A 2023 WILDER GIFT GUIDE

A CURATED COLLECTION OF BOOKS AND PLAYS FOR INSPIRATION THIS HOLIDAY SEASOn

FOR THE HISTORY BUFF

In his 1948 bestseller, The Ides of March, Wilder brings to life Julius Caesar’s Rome through a rich tapestry of letters and documents. The Caesar of history becomes Caesar the human being as he appeared to his family, his legions, his Rome, and his empire in the months just before his death.  In Wilder’s inventive narrative, all of Rome comes crowding through these pages - Romans of the slums, of the villas, of the palaces, brawling youths and noble ladies and prostitutes, and the spies and assassins stalking Caesar.  This edition features new introduction by Jeremy McCarter co-author of Hamilton: The Revolution and an afterward by Tappan Wilder that includes illuminating documentary material.  

FOR THE DRAMA DEVOTEE

Our Town returns to Broadway in 2024, helmed by legendary director Kenny Leon.  Discover or revisit Wilder's brilliant Pulitzer Prize-winning play before tickets go on sale!

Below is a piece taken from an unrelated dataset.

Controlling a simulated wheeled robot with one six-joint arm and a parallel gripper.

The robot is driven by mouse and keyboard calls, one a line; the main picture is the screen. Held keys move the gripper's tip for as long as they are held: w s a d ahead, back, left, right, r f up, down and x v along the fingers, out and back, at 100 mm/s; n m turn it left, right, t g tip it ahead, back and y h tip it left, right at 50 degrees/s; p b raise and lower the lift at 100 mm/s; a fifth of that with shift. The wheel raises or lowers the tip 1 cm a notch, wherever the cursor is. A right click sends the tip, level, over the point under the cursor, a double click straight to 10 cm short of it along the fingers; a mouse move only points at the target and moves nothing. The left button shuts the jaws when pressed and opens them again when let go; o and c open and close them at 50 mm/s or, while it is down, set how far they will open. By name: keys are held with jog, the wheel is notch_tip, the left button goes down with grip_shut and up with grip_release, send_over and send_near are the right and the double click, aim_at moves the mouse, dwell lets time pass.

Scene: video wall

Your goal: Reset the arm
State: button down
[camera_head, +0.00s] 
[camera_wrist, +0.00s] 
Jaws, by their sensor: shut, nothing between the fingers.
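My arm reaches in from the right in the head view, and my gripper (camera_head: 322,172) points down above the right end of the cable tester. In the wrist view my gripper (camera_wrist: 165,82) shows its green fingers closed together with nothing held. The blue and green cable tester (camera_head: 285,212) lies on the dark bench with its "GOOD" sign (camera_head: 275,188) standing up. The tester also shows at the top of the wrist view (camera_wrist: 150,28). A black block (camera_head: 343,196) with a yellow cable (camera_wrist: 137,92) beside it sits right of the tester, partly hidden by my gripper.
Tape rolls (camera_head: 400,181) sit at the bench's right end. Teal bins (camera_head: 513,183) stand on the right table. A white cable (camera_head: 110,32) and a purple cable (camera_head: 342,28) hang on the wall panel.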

The three acts of Our Town–growing up, adulthood, and death--capture the universal experience of being alive.  The village of Grover's Corners, New Hampshire, home to Emily Webb and George Gibbs, gradually becomes the world.  This special edition includes an afterword by Wilder's nephew, Tappan Wilder, with previously unseen material about the playwright and his most produced play. 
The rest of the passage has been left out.